IMA attacks Labour's buy-side hidden trading cost claims

UK trade body the Investment Management Association has rejected claims that opaque costs and transaction fees associated with fund investment are too high and eating into investor returns.

UK trade body the Investment Management Association (IMA) has rejected claims that opaque costs and transaction fees associated with fund investment are too high and eating into investor returns.

The buy-side lobby group, whose members manage £3.9 trillion in investments, was responding to a policy review document released by the UK’s opposition Labour party that criticised an alleged lack of transparency over costs and charges associated with fund investment and a recent amendment to MiFID II made by Conservative MEP Kay Swinburne.

The Labour document sets out the party’s political agenda ahead of the October launch of an auto-enrolment system in the country – a UK law that compels employers to enrol workers in workplace pension schemes.
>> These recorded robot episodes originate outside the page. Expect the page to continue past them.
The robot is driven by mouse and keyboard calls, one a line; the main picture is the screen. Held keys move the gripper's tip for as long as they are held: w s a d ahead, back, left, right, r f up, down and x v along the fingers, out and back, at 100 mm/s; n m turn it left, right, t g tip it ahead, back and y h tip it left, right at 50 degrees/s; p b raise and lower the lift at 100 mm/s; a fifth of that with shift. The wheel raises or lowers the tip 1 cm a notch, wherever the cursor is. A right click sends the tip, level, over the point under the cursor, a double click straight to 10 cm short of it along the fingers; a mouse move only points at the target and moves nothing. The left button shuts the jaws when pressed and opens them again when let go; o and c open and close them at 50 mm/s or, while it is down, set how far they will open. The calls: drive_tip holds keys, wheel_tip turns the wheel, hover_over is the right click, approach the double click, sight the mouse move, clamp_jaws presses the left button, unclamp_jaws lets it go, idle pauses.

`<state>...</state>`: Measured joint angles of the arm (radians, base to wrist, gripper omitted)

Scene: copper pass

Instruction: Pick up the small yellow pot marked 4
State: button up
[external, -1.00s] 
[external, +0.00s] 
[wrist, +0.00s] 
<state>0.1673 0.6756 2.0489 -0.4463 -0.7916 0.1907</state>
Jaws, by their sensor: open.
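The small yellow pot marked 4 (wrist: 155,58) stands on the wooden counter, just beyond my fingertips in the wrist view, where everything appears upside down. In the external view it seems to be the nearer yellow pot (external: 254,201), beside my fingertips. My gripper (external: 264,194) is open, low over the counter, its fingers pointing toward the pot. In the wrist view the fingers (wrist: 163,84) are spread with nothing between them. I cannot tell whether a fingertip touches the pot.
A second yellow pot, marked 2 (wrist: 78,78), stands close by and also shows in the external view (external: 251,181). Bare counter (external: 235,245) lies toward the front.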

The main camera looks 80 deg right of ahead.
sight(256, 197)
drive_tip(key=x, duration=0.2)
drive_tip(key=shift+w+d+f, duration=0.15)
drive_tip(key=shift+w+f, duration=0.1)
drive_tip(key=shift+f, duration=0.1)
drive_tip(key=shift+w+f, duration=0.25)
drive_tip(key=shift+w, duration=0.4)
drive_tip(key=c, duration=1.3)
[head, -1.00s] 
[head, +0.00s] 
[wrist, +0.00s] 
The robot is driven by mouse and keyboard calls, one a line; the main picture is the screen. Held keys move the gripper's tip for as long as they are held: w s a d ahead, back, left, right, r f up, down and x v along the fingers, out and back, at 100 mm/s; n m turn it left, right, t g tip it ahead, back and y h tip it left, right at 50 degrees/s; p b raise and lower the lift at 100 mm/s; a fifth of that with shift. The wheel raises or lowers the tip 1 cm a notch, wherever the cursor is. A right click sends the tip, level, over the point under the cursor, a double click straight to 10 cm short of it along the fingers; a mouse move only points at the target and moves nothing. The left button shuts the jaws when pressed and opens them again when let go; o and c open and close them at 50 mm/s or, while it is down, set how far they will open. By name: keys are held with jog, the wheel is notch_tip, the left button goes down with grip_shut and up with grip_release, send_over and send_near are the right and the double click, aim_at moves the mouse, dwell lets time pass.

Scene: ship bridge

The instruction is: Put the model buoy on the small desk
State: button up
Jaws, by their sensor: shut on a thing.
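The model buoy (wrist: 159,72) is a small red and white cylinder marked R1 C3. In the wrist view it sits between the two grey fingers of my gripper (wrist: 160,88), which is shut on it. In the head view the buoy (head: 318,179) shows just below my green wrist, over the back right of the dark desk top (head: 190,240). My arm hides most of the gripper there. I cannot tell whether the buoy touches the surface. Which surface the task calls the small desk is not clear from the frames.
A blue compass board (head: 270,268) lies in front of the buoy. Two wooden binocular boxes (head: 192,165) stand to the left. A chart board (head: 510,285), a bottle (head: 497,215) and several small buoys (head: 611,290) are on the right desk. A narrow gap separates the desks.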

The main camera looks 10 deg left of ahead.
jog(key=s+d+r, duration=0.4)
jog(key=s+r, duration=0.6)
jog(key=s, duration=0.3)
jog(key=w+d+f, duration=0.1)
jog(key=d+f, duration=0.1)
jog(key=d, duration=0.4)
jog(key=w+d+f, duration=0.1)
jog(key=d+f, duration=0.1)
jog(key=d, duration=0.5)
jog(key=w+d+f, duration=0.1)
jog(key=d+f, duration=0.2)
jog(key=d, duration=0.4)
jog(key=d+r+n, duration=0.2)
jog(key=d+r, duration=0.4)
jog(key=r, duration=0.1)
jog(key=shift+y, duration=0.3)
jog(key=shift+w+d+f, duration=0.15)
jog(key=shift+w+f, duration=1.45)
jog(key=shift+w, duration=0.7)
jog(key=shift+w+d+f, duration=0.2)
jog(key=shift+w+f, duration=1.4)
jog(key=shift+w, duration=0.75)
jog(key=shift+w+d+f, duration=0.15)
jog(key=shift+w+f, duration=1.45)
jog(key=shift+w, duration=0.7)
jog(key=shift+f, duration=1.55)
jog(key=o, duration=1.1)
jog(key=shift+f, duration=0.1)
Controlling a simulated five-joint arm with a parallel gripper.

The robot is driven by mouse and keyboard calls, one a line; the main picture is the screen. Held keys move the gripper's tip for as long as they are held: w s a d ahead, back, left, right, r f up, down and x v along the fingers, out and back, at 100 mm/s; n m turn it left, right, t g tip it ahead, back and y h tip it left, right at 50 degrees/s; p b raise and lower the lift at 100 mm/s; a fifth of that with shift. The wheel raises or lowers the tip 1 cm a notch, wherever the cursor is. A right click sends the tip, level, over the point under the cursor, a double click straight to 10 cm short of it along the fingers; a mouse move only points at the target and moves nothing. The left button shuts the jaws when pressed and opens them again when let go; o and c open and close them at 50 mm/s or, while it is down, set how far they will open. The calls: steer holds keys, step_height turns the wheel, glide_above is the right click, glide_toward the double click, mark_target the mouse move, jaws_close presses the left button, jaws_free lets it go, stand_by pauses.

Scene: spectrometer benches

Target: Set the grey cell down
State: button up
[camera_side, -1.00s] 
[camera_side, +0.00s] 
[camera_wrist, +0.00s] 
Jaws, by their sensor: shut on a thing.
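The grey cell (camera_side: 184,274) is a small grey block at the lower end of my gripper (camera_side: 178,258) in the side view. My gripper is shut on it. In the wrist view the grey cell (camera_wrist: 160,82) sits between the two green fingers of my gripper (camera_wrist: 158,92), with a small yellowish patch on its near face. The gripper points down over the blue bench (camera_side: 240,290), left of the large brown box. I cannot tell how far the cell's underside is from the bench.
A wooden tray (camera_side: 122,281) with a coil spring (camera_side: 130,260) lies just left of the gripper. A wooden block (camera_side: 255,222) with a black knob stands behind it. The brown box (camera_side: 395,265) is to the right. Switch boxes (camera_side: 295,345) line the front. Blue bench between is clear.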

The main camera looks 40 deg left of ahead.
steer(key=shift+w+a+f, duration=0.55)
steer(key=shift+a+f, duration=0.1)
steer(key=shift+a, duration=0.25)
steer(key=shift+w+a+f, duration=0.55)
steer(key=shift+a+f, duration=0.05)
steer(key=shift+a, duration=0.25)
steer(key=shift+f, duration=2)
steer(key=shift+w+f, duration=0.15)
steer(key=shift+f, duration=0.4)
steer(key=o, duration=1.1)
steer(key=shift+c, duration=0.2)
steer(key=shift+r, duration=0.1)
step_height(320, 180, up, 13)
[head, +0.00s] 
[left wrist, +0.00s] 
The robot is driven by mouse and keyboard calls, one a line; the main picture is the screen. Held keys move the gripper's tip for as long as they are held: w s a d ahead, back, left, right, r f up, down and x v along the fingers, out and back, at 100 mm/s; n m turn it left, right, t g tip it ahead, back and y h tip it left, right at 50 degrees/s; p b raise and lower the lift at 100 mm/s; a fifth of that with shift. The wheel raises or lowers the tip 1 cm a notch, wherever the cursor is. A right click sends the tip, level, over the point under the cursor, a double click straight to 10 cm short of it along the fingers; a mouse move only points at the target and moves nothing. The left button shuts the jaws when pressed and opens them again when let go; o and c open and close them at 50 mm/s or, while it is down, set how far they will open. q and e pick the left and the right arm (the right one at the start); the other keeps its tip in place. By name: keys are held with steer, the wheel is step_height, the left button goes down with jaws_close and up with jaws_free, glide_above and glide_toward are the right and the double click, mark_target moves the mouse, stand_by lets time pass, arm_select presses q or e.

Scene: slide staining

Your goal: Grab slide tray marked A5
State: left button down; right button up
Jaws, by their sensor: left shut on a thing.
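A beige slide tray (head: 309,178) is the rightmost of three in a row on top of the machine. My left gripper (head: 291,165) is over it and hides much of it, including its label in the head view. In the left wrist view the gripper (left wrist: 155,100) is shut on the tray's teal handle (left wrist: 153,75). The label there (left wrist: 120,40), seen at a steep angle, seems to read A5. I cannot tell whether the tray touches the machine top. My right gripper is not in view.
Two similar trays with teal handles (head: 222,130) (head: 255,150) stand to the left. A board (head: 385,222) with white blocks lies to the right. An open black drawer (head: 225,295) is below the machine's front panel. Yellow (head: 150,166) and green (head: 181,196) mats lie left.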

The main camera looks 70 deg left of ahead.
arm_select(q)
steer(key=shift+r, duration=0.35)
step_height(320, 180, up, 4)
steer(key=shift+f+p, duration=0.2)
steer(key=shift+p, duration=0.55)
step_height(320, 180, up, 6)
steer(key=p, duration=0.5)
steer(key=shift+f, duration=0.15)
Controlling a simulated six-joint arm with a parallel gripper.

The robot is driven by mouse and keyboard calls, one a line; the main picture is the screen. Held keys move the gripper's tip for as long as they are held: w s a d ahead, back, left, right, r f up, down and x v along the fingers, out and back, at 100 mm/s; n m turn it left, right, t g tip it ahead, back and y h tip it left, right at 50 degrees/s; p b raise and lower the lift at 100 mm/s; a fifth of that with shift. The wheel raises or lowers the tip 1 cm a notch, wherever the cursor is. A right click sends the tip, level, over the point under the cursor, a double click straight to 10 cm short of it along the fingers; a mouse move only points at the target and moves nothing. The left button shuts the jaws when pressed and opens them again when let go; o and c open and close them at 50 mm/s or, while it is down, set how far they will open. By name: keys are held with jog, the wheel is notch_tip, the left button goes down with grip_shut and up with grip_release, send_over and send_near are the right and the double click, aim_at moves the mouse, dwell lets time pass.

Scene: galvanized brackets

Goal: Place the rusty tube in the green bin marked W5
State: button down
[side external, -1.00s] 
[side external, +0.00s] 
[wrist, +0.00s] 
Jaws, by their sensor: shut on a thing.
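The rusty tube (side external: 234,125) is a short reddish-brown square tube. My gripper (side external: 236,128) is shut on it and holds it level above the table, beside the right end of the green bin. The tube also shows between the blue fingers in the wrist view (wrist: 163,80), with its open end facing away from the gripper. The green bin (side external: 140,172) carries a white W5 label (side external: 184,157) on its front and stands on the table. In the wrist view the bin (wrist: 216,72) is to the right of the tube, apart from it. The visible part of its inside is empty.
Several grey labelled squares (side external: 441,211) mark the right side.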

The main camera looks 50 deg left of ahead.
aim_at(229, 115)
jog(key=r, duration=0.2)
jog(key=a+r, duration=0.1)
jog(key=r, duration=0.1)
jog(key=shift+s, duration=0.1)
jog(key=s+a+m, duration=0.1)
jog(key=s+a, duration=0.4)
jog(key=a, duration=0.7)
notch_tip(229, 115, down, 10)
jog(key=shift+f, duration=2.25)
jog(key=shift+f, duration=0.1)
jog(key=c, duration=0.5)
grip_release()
“There is a lack of transparency in the system,” read the Labour document, pointing out fund managers typically only disclose an annual management charge that can comprise less that a third of total investment costs. “Some pension providers do not provide savers with full and clear information in a simple way.”

Responding to what it termed “irresponsible scaremongering” by the Labour party, IMA CEO Richard Saunders said there was no evidence undisclosed costs were causing investors to lose out.

Transaction cost guidance 

Saunders added the IMA had recently updated its guidance on how the UK buy-side should report transaction costs to their clients, which included additional disclosures on portfolio transaction costs, expressed as a three-year average for broker commissions and transfer taxes such as UK stamp duty.

In Europe, commissions are based on the value of each trade and are variable, compared to the US, where broker charges are typically expressed as cents per share.

The rate a European buy-side firm pays a broker depends on factors such as liquidity and the extent to which a trade will enhance a portfolio, which can make bundling them together with transaction costs misleading, according to the IMA.

Steven Wood, founder of Global Buy-Side Trading Consultants and former global head of trading at Schroder Investment Management, said in the UK the rules introduced by the Financial Services Authority in 2006 follow a report on institutional investment by Labour's Lord Paul Myners in 2001 and offer adequate transparency on commission costs.

“The breakdown of costs under the 2006 FSA rules was a dramatic step forward in clarifying how commissions are used,” he said. “This process is now very transparent. The fee structure associated with different funds has to be transparent as it is usually part of the buy-side’s sales pitch to attract investors.”

The 2006 rules required institutional investors to separate research and execution costs charged to them by brokers and report them back to clients.

MiFID amend 

Kay Swinburne, MEPSeparately, Swinburne, a member of the European Parliament’s Economic and Monetary Affairs Committee, tabled an amendment to MiFID II in May which stated the marketing and advertising of funds should include a ‘total provider cost’ (TPC) and a ‘total investment cost’.

Under Swinburne’s amendment, TPC should combine the annual management charge of a fund, custody and administrative costs, performance fees and dealing costs based on the last 12 months and be expressed as the portfolio turnover rate multiplied by the full cost of buying and selling underlying assets.

A spokesperson in Swinburne's office said the amendment was designed to allow investors to better compare the different costs associated with funds across European member states.

While Wood recognised this would probably be an ideal situation for regulators, he cast doubt over the ability to achieve it in practice.

“Many large institutional clients negotiate their own fees with asset managers, which can be based on different models, such as profit sharing,” he said. “Fees differ per product and per client, so the disclosure of this breaches client confidentiality.”